**Your instructions**
From the entries below, copy every line that holds the word "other".

**Data items**
———
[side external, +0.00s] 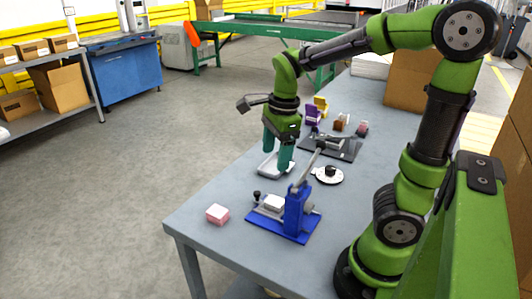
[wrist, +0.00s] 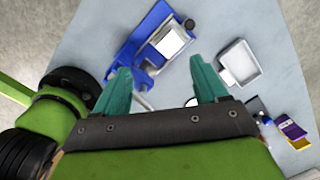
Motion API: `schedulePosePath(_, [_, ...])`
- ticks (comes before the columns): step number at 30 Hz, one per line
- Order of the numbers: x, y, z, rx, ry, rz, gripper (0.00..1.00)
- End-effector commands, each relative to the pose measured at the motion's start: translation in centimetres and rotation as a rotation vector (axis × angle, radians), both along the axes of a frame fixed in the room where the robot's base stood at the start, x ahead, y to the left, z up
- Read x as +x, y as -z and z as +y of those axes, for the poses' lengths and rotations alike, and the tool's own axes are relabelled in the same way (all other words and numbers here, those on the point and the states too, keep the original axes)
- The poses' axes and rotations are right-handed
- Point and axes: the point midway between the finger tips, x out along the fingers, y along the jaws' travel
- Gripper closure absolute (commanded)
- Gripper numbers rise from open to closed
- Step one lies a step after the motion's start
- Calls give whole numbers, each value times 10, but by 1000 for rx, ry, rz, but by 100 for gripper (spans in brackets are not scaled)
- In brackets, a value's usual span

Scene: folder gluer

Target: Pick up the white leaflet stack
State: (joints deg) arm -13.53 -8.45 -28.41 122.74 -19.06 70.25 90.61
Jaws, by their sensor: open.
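A small white block that looks like the white leaflet stack (side external: 273,202) lies on the blue press fixture (side external: 296,212), beside its upright. In the wrist view the white stack (wrist: 171,43) lies on the blue fixture (wrist: 135,48), ahead of the fingers. My gripper (side external: 278,157) is open and empty, with its teal fingers pointing down over the white tray (side external: 264,172), behind the fixture. In the wrist view my gripper (wrist: 160,70) shows both fingers wide apart, and the empty tray (wrist: 240,62) is to their right.
A pink-and-white stack (side external: 217,214) lies near the table's front left corner. A round white dish with a black piece (side external: 329,174) stands right of the tray. A dark fixture (side external: 330,147) and purple (side external: 313,115) and yellow holders stand farther back. Free table (side external: 222,190) lies left of the blue fixture.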

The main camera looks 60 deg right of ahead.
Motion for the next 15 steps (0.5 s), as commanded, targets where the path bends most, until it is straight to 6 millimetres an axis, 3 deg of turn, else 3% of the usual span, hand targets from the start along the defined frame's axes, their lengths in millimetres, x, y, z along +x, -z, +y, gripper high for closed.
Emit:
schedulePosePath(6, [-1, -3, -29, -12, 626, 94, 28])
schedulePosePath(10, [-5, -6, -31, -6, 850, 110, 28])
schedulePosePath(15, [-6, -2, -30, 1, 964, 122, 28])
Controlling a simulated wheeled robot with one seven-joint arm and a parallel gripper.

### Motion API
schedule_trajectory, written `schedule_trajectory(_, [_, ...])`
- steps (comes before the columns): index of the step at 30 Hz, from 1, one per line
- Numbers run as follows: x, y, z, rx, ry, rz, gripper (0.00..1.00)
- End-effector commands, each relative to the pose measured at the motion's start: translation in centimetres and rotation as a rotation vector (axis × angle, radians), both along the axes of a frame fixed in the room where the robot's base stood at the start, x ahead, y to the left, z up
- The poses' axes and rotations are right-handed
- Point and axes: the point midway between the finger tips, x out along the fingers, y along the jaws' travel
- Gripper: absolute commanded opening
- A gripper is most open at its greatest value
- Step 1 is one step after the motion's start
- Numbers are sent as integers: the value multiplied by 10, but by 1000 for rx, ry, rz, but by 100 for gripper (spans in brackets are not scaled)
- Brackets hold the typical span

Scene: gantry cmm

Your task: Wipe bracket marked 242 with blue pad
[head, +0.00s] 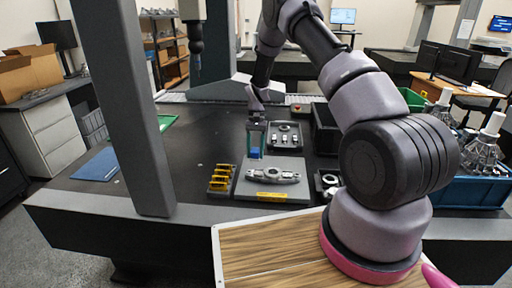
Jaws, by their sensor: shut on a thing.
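The blue pad (255,153) is a small bright blue block at the tip of my gripper (256,147). My gripper points down and is shut on the pad. The pad is above or at the far left edge of a grey plate (242,188), and I cannot tell whether it touches the plate. A silver metal bracket (272,175) lies flat on the plate, nearer to the camera and to the right of the pad. A yellow label (271,196) is at the plate's front edge; its text is too small to read.
A rack of yellow parts (221,179) stands left of the plate. A dark tray (286,137) with light parts lies behind it, and a small tray (327,182) is at the right. A grey gantry column (128,100) rises at the left. A vertical probe (195,45) hangs behind.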

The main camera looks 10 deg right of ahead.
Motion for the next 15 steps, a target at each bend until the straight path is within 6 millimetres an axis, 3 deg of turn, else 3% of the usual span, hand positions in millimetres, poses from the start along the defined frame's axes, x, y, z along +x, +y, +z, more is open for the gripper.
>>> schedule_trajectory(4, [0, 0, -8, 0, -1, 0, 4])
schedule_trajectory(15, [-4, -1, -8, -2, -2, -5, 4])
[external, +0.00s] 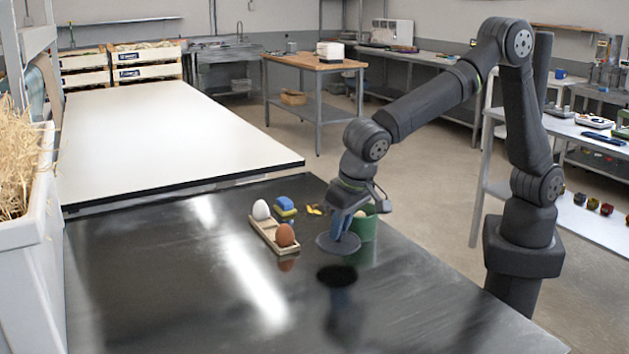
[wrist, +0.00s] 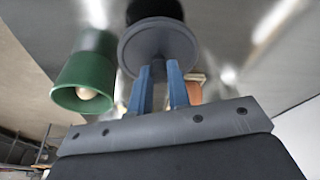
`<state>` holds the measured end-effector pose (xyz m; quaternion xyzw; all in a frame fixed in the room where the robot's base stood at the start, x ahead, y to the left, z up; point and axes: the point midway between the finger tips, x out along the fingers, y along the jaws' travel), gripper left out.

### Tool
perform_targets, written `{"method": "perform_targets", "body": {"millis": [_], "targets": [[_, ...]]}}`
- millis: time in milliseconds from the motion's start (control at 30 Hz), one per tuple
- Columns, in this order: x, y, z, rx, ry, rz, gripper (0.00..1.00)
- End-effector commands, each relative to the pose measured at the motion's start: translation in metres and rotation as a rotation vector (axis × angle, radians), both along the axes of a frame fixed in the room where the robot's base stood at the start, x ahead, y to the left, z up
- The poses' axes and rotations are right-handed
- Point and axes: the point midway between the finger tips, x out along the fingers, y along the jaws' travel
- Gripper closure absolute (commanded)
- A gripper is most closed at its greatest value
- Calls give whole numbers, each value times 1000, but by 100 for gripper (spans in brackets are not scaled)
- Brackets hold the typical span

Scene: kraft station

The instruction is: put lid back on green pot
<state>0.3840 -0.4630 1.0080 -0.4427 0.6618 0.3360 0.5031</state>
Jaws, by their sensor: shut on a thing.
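My gripper (external: 342,232) has blue fingers and is shut on the dark grey round lid (external: 326,244). The lid is held above the black table, in front of and slightly left of the green pot (external: 368,228). In the wrist view, the lid (wrist: 158,45) lies beyond the blue fingertips (wrist: 160,68), and the open green pot (wrist: 88,62) stands apart to its left. A pale rounded thing (wrist: 86,93) sits inside the pot. In the external view, my gripper partly hides the pot.
A wooden holder (external: 268,236) with a white egg (external: 261,210) and a brown egg (external: 285,235) stands left of the lid. A blue and yellow block (external: 285,206) and a small yellow thing (external: 314,210) lie behind. The table's front left is clear.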

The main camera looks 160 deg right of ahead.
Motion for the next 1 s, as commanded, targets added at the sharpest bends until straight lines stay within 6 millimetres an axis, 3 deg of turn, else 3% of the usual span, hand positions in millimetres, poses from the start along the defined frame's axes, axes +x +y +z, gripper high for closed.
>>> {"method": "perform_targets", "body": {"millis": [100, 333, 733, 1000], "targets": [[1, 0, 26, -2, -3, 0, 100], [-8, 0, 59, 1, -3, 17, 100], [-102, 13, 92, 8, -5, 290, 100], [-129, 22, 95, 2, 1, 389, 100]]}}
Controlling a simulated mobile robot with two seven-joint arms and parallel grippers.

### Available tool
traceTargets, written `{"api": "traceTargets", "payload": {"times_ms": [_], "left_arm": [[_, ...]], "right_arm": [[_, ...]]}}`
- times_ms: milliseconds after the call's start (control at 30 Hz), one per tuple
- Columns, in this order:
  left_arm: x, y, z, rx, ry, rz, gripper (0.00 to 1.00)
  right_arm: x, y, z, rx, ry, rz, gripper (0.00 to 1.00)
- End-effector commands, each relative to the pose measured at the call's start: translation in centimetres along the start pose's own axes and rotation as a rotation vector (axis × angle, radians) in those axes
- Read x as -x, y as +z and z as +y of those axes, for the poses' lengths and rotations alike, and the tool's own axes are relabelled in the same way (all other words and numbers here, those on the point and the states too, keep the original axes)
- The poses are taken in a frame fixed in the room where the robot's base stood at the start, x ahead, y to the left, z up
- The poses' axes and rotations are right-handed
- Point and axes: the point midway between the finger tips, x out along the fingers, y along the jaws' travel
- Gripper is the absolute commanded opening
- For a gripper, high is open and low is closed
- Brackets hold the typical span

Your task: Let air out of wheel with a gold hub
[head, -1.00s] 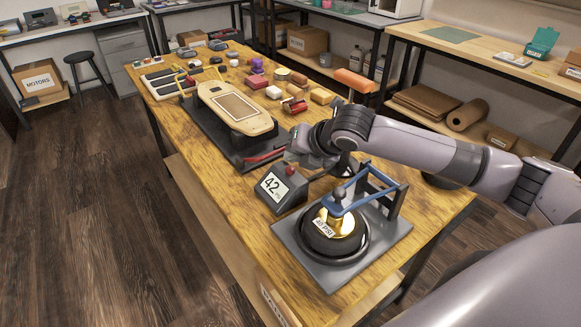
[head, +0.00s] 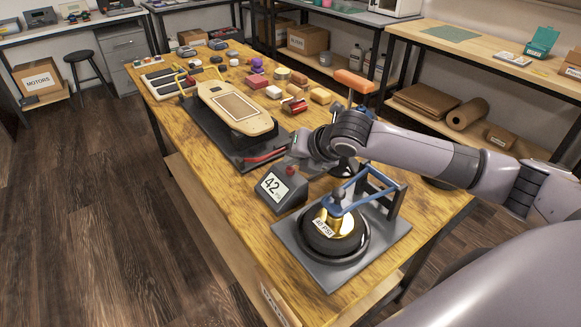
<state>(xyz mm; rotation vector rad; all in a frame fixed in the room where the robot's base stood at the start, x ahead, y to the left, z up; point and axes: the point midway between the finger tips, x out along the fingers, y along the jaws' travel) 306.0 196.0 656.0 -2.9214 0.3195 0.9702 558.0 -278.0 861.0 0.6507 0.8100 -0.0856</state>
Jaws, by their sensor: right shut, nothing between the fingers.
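The wheel with a gold hub (head: 333,241) is a black tyre lying flat in a grey stand (head: 290,235) at the table's near end. A label reading "40 PSI" lies across its hub, and a blue clamp lever (head: 357,191) crosses above it. Beside it stands a dark gauge box with a display (head: 272,188) reading 42 and a red button (head: 291,170) on top. My right gripper (head: 295,152) is shut and empty, just above the red button. I cannot tell whether it touches the button. My left gripper is not in view.
A wooden skateboard deck (head: 236,108) sits on a dark stand further up the table (head: 225,215). Several small coloured blocks and parts lie behind it. An orange-topped upright (head: 354,81) stands beyond my right arm. The table's left front strip is clear.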

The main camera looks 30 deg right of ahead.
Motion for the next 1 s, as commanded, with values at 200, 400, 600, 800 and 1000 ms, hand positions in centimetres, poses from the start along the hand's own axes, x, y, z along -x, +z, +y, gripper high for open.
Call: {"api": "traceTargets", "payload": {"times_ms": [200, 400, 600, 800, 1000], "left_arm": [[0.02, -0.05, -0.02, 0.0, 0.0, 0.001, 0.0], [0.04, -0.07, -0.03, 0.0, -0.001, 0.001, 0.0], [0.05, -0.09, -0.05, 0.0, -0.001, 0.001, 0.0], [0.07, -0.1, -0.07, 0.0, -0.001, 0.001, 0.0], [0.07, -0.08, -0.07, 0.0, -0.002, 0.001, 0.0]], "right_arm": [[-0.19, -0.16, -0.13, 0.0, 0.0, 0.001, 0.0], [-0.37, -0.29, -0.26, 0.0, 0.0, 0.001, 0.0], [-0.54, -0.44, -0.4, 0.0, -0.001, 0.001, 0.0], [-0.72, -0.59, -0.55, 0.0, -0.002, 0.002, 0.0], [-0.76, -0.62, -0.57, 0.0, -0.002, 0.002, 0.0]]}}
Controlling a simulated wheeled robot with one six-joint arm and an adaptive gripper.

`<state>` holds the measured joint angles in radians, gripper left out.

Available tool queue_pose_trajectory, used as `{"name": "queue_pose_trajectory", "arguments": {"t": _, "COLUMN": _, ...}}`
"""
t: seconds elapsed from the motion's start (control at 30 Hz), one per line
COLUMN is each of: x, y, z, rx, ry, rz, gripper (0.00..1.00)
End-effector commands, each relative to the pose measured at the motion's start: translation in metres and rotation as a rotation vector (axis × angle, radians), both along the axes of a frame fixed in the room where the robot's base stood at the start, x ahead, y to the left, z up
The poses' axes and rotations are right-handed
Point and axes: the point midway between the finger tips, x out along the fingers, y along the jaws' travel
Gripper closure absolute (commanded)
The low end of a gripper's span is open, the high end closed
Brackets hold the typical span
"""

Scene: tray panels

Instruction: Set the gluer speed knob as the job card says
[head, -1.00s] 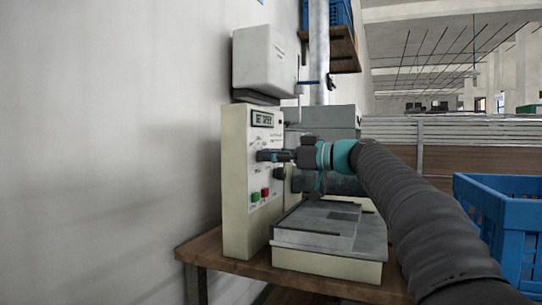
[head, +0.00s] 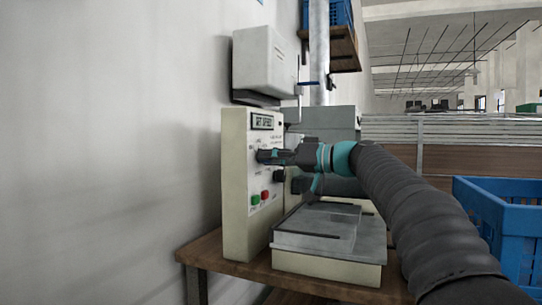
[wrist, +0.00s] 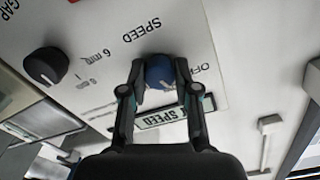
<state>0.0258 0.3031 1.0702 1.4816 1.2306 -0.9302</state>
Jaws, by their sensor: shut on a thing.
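The gluer's cream control panel (head: 236,190) stands upright at the left of the machine. In the wrist view the panel (wrist: 110,20) carries printed SPEED and OFF labels around a blue knob (wrist: 161,72). My gripper (wrist: 160,88) is shut on this knob, one finger on each side. In the head view my gripper (head: 268,156) reaches the panel from the right and hides most of the knob. A small display (head: 262,122) sits above it and seems to read "SET SPEED". No job card is clearly readable.
A second, black knob (wrist: 46,67) is beside the blue one. Green (head: 255,199) and red (head: 265,195) buttons sit lower on the panel. The machine's flat grey bed (head: 325,228) lies below my arm. A blue crate (head: 510,215) stands at the right.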

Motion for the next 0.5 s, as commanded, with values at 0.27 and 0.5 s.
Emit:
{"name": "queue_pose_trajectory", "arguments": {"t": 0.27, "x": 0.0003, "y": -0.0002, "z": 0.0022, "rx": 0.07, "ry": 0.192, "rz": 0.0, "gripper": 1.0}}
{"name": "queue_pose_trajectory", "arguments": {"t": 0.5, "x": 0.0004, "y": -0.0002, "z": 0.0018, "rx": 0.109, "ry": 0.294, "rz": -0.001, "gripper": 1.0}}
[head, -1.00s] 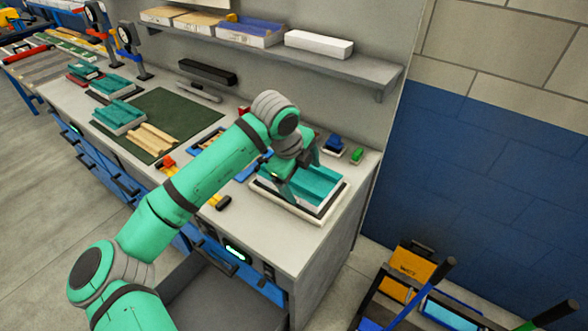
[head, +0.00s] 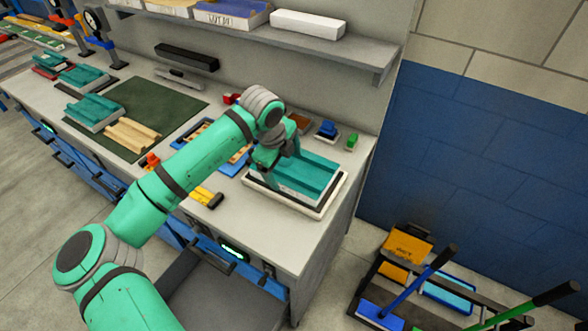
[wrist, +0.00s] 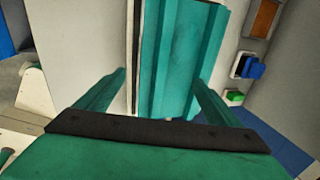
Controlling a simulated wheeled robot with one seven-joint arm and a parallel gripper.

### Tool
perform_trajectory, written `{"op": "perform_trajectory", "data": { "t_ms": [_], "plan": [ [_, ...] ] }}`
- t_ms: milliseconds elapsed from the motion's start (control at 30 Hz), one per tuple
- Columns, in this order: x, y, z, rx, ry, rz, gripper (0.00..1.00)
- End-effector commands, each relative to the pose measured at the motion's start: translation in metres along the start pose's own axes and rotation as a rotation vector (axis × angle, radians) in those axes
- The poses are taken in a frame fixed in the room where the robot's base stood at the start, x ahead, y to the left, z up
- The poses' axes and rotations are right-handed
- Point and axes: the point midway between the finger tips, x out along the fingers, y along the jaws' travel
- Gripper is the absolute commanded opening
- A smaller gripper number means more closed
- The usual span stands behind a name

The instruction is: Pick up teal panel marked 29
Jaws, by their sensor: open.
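A teal ribbed panel with pale sides (head: 312,174) lies on a white, dark-edged tray (head: 318,211) at the right end of the bench. Its number cannot be read. My gripper (head: 281,161) is open at the panel's left end, with one finger toward each long side. In the wrist view the panel (wrist: 185,55) runs away from me between the two spread fingers (wrist: 160,95). Whether the fingers touch it cannot be told. More teal panels (head: 94,109) lie stacked at the left of the bench, also with no readable number.
A blue block (head: 327,131) and a small green block (head: 352,140) stand behind the tray. A shelf (head: 340,53) overhangs the back. A yellow piece (head: 203,196) lies left of the tray. A cart with tools (head: 400,262) stands at right.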

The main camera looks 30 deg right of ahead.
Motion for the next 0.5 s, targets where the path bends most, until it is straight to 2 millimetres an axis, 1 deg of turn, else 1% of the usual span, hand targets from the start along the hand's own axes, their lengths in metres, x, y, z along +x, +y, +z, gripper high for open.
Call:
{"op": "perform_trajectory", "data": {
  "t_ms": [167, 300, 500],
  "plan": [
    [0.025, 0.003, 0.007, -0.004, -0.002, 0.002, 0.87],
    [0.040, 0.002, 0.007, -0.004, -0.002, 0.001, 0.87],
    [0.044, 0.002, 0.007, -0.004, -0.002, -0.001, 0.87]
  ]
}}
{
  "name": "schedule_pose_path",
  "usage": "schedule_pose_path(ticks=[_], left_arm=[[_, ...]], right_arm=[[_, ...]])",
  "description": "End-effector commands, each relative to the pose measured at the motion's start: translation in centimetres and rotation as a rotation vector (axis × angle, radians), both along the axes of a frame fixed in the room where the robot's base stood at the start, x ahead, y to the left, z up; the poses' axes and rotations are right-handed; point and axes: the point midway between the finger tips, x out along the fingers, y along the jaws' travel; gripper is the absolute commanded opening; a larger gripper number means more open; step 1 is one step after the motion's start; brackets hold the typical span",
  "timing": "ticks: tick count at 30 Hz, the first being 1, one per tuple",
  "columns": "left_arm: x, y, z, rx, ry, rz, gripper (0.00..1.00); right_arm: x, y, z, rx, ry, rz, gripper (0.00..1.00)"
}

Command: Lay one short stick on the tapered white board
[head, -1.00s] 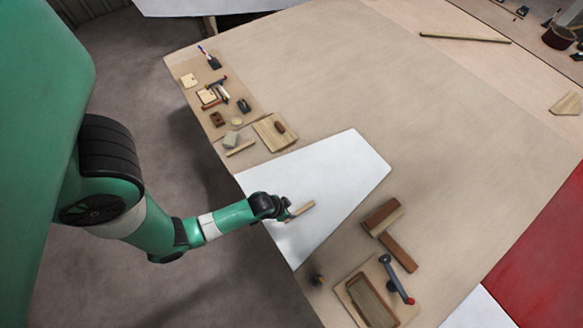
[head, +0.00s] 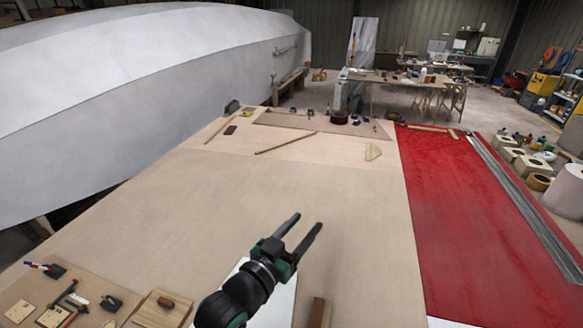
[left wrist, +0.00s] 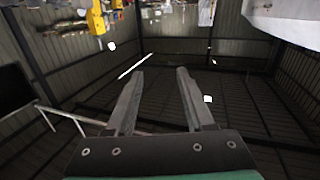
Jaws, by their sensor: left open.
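A small part of the tapered white board (head: 283,302) shows at the bottom edge of the head view, beside and behind my left arm. The rest of it is cut off or hidden. My left gripper (head: 308,221) is raised above the worktop, fingers apart and pointing up and to the right, with nothing between them. I see no short stick on the visible part of the board. My right gripper is not in view.
A long thin stick (head: 285,142) and a wedge (head: 373,151) lie at the far end. A red surface (head: 450,215) borders the right. The middle worktop is clear.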

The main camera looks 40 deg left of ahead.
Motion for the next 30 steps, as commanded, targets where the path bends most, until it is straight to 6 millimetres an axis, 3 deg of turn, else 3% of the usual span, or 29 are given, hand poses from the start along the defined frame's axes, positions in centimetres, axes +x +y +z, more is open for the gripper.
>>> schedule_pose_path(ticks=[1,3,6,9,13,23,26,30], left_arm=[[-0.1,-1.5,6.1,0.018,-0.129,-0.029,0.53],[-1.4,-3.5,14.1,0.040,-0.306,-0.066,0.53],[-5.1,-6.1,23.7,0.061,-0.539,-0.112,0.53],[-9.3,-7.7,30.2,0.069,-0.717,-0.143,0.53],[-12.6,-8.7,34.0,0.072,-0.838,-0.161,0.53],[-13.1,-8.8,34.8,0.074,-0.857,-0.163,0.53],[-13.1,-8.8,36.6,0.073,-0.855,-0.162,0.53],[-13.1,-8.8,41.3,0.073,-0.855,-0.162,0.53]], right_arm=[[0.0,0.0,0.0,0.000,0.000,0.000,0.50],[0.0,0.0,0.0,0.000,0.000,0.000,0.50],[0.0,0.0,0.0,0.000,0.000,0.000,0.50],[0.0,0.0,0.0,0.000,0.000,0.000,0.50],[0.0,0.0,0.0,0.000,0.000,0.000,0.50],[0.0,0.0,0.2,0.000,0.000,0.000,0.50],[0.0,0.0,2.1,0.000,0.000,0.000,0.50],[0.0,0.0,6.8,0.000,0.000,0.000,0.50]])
———
**Task solution**
- Read x as +x, y as -z and z as +y of those axes, for the poses' lengths and rotations alike, and the tool's own axes are relabelled in the same way (all other words and numbers here, those on the point and the states too, keep the original axes)
- Read x as -x, y as +z and z as +y of those axes, for the poses' lengths and rotations alike, and the tool's own axes are relabelled in the same way (all other words and numbers here, those on the point and the states too, keep the original axes)

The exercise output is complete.